As football fans, we often – if not always – tend to remember the greatest stars of the sport in their prime. In their finest moments, at their brightest, with the entire world of football bowing before them, their followers blinded with awe and swearing allegiance to their new kings. We rarely remember Zidane at Bordeaux, Ronaldo at PSV Eindhoven, Messi’s first tentative steps in the Barcelona strip, the over-indulgent step-overs of a young Cristiano Ronaldo as he made his debut in front of the Old Trafford faithful.

And yet, those moments are the most precious. For they hold inside them the magic and wonder of something new. A brilliant new find, a raw diamond with a blurry gleam, a young player as yet mostly unknown, with the promise of a brilliant career lying at his feet.
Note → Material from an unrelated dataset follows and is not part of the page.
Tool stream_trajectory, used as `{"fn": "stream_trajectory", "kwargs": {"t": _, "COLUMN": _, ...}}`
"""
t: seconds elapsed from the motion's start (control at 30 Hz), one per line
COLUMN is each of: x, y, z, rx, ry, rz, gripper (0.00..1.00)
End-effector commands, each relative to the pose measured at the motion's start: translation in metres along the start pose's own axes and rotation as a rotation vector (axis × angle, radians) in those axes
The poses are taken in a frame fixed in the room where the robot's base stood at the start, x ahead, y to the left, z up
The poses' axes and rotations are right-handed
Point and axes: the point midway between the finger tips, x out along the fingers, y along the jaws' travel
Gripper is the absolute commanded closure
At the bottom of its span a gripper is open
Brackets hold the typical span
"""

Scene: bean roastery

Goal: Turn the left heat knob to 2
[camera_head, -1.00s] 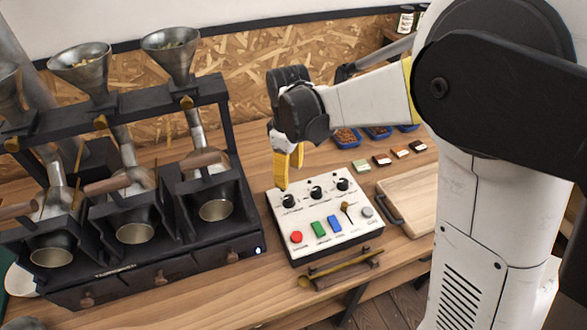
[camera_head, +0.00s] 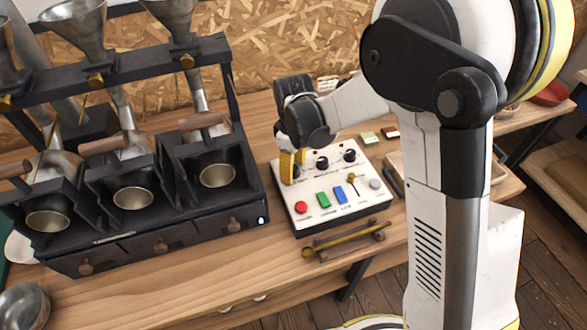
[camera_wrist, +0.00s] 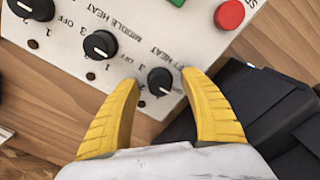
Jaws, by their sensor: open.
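The white control panel (camera_head: 330,203) stands on the wooden bench. My gripper (camera_head: 289,179) points down over its left end. In the wrist view the left heat knob (camera_wrist: 160,81) is small, round and black. It sits between the tips of my open yellow fingers, one on each side; I cannot tell whether they touch it. Numbers are printed around it, but its setting is not clear. The middle heat knob (camera_wrist: 100,45) and a third black knob (camera_wrist: 35,8) are further left. In the head view my fingers mostly hide the left knob.
The panel also has a red button (camera_head: 301,207), a green button (camera_head: 323,199), a blue button (camera_head: 340,194) and a small lever (camera_head: 352,181). A black roaster (camera_head: 130,215) stands close on the left. A brass-coloured scoop (camera_head: 335,242) lies in front.

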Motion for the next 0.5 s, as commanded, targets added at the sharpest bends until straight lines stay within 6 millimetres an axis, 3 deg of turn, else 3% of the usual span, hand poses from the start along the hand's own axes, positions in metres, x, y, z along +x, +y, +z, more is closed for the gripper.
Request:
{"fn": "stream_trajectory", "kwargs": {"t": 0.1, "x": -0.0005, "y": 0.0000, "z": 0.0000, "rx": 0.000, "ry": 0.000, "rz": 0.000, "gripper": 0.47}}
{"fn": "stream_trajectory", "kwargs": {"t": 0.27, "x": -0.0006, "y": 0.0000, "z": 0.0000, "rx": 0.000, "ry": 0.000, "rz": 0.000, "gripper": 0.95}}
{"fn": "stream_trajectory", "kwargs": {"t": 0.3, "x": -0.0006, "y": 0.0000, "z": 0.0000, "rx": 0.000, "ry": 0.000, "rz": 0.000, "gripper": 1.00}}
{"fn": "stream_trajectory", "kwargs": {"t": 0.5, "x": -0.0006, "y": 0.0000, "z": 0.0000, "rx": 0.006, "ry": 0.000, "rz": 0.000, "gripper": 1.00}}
Sure, a great player at his imperious best, a world class athlete in full control of his powers is a sight to behold, but can you really say it compares, to that sudden flash of skill, to that out-of-nowhere moment of magic that makes you breathe in sharply, grab the sides of your chair and mouth “WHO. IS. THAT?”
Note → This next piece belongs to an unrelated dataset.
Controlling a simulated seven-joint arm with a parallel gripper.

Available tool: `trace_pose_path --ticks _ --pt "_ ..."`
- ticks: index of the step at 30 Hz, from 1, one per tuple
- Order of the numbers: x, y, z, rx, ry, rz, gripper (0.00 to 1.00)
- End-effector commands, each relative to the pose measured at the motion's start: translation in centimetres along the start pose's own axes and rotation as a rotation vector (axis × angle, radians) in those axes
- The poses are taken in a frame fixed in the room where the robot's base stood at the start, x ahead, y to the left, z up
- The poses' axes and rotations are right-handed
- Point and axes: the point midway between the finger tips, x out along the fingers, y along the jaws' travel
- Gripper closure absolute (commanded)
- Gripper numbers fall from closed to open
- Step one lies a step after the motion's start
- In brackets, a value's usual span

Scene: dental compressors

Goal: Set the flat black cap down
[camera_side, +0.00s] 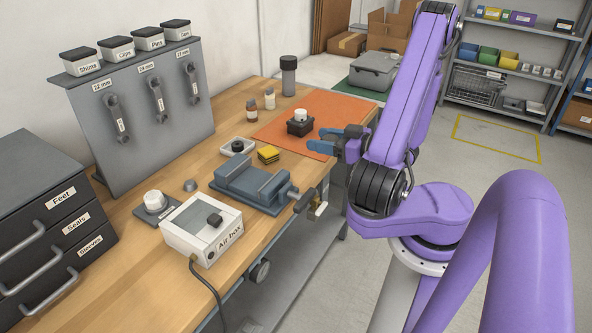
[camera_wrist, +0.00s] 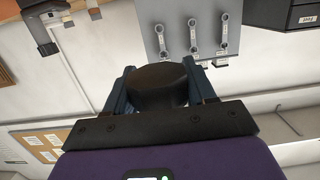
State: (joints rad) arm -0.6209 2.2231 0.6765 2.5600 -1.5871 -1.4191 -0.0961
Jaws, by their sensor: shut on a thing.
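The flat black cap (camera_wrist: 160,82) is a thick dark disc, seen in the wrist view between two blue-grey fingers. My gripper (camera_wrist: 160,88) is shut on it, one finger on each side. In the side view my gripper (camera_side: 322,142) is in the air near the right side of the orange mat (camera_side: 345,108), beyond the vice. The cap is hard to make out there against the fingers.
On the mat stands a black block with a white top (camera_side: 300,125). Nearby are a white tray with a black ring (camera_side: 237,147), a yellow stack (camera_side: 268,155), a blue-grey vice (camera_side: 252,185), bottles (camera_side: 252,110) and a dark cylinder (camera_side: 289,78). The air box (camera_side: 202,236) sits in front.

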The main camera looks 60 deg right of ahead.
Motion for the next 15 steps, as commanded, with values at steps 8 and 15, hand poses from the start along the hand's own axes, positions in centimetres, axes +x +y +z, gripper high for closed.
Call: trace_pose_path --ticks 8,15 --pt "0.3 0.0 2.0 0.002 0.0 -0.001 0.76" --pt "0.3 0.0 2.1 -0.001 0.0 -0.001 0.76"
I would surely answer a resounding “no”. Because hopefully, 10 years from now, when Kylian Mbappe, the quite brilliant French attacker, who is captivating fans the world over with his skill is at the top of the world, I’ll be able to say “you should have seen him when he was 18”.

To watch the AS Monaco marksman is a footballing luxury. Not even out of his teens yet, Mbappe has so far taken the age old cliché that says that “if you’re good enough, you’re old enough”, draped it across his shoulders like a cape and is racing to the Champions League Final faster than a speeding bullet. Yes, it’s a Superman reference. I’m actually not as embarrassed as I should be.

Part of a young and vibrant team that has been built around Renaissance man Falcao and driven forward by the managerial nous of Leonard Jardim, Mbappe is clearly the side’s breakaway star. Described by none other than Arsene Wenger as a player who could be “another Thierry Henry”, the youngster is only in his second season as a professional footballer and yet displays a footballing brain that many players don’t develop until deep into their 20s.

Operating at first as a left –sided attacker, but blooming brilliantly as an out-and-out striker (just like Henry), Mbappe was given a select few opportunities to shine last season, but was fully unleashed by Jardim at the beginning of the 2016/2017 campaign. Plundering 21 goals in 34 appearances so far, the 18-year-old is a near-constant threat to any and all opposition, buzz-sawing through defences and speeding ominously across the Monaco frontline, while developing his partnership with a rejuvenated Falcao, who has truly left his Premier League nightmare at Manchester United and Chelsea behind him.

Providing more agile, rapier-like play, compared to Falcao’s rather more blunt, broadsword-ish presence, Mbappe was once again on song on Wednesday night, during the first leg of Monaco’s Champions League quarter final at Borussia Dortmund’s Signal Iduna Park.

While his first goal was a question of right-place-right-time instincts, showing up where he needed to be in order to bounce Thomas Lemar’s wicked low cross off his thigh and past the flailing Roman Buerki, his second goal of the night was a thing of predatory beauty.

Anticipating the intention of Dortmund’s left-back Lukasz Piszczek to pass square to Socratis Papastathopoulos, Mbappe pounced onto the bobbling ball and before the German backline knew too much about it, he was barreling down Buerki’s goal. Taking two looks at the goalkeeper’s position, the Frenchman steadied himself from just outside the box and curled a quite magnificent, side-footed curling finish past Buerki’s oustretched hands. It was accomplished, it was perfect but what made it even more breathtaking, was that it was EXPECTED.

This is what we have come to EXPECT from this young man, in a very small period of time. In all my years of watching football, I cannot recall any player that has seemed so grounded, so complete and so focused at his age. At just 18 years of age, he ALREADY seems very close to being the perfect forward, which makes it doubly exciting to think that we have TEN years in front of us to see him mature further, to see him reach his footballing prime.

Already rumoured to be one of the players that will drive the transfer market in the summer, with Monaco expecting the bidding war to start at well over 70 million pounds, Mbappe gives you a reason to tune in to any match he participates in. His goals, his pace, his direct style of play, make people feel good about watching football and make those that don’t quite get it, sit up and take notice.

Oh. And about those Henry comparisons?

On the 2nd of December 2015, Kylian Mbappe broke Thierry Henry’s record as Monaco’s youngest ever senior team player at 16 years 347 days, when he appeared as a late substitute in a 1-1 home draw to Caen. He had just broken a 21-year-old record.

He also broke Thierry Henry’s record as Monaco’s youngest ever senior goalscorer when he scored in the 3-1 victory over Troyes in 2016. He was 17 years and 62 days old.

He may not be quite like Thierry yet, but he’s on the hunt.